Piotr Parzyszek: Marzyłem o Azji, a trafiłem do KuPS [WYWIAD]
Polak odchodzi z klubu. Zdążył przejść do historii
Parzyszek po roku spędzonym w Belgii latem przeniósł się do fińskiego Kuopion Palloseura. Po trudniejszych początkach dość szybko swoją wysoką dyspozycją przekonał do siebie trenera i wywalczył sobie miejsce w podstawowym składzie. Szczególnie może zostać zapamiętany z meczu pierwszej kolejki fazy ligowej Ligi Konferencji z kosowską Dritą. Polak strzelił jedynego gola dla swojej drużyny w tym spotkaniu, co uczyniło go pierwszym strzelcem w historii występów KuPS w fazie zasadniczej europejskich pucharów.
Miał okazję zaprezentować się także na tle Jagiellonii. W meczu w Białymstoku rozegrał pełne 90 minut, jednak nie był w stanie pokonać Sławomira Abramowicza. Zespół Adriana Siemieńca wygrał to starcie 1:0 i co ciekawe była to jedyna porażka Finów w całej fazie ligowej.
Wydawało się, że Parzyszek na wiosnę znów będzie mógł zmierzyć się z polską drużyną, bowiem KuPS jest jednym z dwóch potencjalnych rywali Lecha w 1/16 finału Ligi Konferencji. Najnowszy komunikat wykluczył spotkanie 32-latka z piłkarzami Nielsa Frederiksena. Łącznie Parzyszek w barwach nowego mistrza Finlandii rozegrał 24 mecze, strzelił 11 goli oraz zaliczył dwie asysty.
Co będzie z przyszłością 32-latka? Przed wspomnianym meczem w Białymstoku porozmawiał on z Weszło i zdradził swój wymarzony kierunek na kontynuowanie kariery.

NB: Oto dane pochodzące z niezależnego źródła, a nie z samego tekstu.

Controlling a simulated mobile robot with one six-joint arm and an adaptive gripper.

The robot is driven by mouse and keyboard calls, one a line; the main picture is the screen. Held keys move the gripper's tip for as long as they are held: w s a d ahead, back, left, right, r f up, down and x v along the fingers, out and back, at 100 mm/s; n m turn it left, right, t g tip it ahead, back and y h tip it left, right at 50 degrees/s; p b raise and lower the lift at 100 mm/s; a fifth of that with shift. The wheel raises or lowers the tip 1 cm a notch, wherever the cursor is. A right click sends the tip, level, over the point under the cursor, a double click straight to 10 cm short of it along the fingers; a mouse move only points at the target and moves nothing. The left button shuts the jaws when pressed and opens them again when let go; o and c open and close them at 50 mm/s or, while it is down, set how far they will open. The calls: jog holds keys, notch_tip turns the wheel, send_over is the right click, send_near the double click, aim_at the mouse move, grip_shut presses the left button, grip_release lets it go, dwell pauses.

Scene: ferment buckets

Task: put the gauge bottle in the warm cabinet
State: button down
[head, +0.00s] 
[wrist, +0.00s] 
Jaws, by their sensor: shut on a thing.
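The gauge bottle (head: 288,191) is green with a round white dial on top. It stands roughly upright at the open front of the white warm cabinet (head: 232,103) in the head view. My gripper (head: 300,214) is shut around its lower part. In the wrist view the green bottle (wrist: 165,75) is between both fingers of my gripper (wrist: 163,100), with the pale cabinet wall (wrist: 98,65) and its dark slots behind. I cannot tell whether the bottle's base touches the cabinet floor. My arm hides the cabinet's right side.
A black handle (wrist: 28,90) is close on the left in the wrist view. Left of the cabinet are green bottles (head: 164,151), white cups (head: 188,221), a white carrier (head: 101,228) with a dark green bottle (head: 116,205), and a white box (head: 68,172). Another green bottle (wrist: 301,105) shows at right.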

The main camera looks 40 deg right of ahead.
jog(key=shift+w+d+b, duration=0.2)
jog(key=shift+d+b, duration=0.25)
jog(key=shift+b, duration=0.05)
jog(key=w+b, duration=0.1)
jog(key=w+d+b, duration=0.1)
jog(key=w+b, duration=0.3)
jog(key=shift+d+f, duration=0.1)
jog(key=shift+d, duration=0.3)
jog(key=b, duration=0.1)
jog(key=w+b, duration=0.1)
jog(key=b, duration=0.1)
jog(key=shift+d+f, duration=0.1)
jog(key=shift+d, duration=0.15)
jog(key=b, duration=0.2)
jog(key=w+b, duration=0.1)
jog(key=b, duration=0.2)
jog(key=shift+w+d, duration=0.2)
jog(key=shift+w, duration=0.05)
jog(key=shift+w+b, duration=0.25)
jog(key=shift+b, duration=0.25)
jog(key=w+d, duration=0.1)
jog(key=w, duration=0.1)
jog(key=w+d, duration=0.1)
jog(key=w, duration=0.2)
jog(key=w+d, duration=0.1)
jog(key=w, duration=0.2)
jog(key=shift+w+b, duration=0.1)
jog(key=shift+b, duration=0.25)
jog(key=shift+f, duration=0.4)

– Szczerze mówiąc, gdy w czerwcu kończył mi się kontrakt w Belgii, nawet nie pomyślałbym, że wyląduję w lidze fińskiej. Chcieliśmy jako rodzina wyjechać do Azji. Plan był taki, że pograłbym tam nawet kilka lat. Coś innego niż Europa, można zwiedzić kawałek świata i przy okazji nadal grać w piłkę. 32 lata to jeszcze nie koniec kariery, ale bliżej końca niż początku, więc trzeba wyciągnąć maksimum z tego czasu. Ja już od paru lat marzyłem o tym, żeby pod koniec kariery zagrać w Azji. Chcę zobaczyć, jak się żyje po drugiej stronie świata – mówił Parzyszek w rozmowie z Weszło.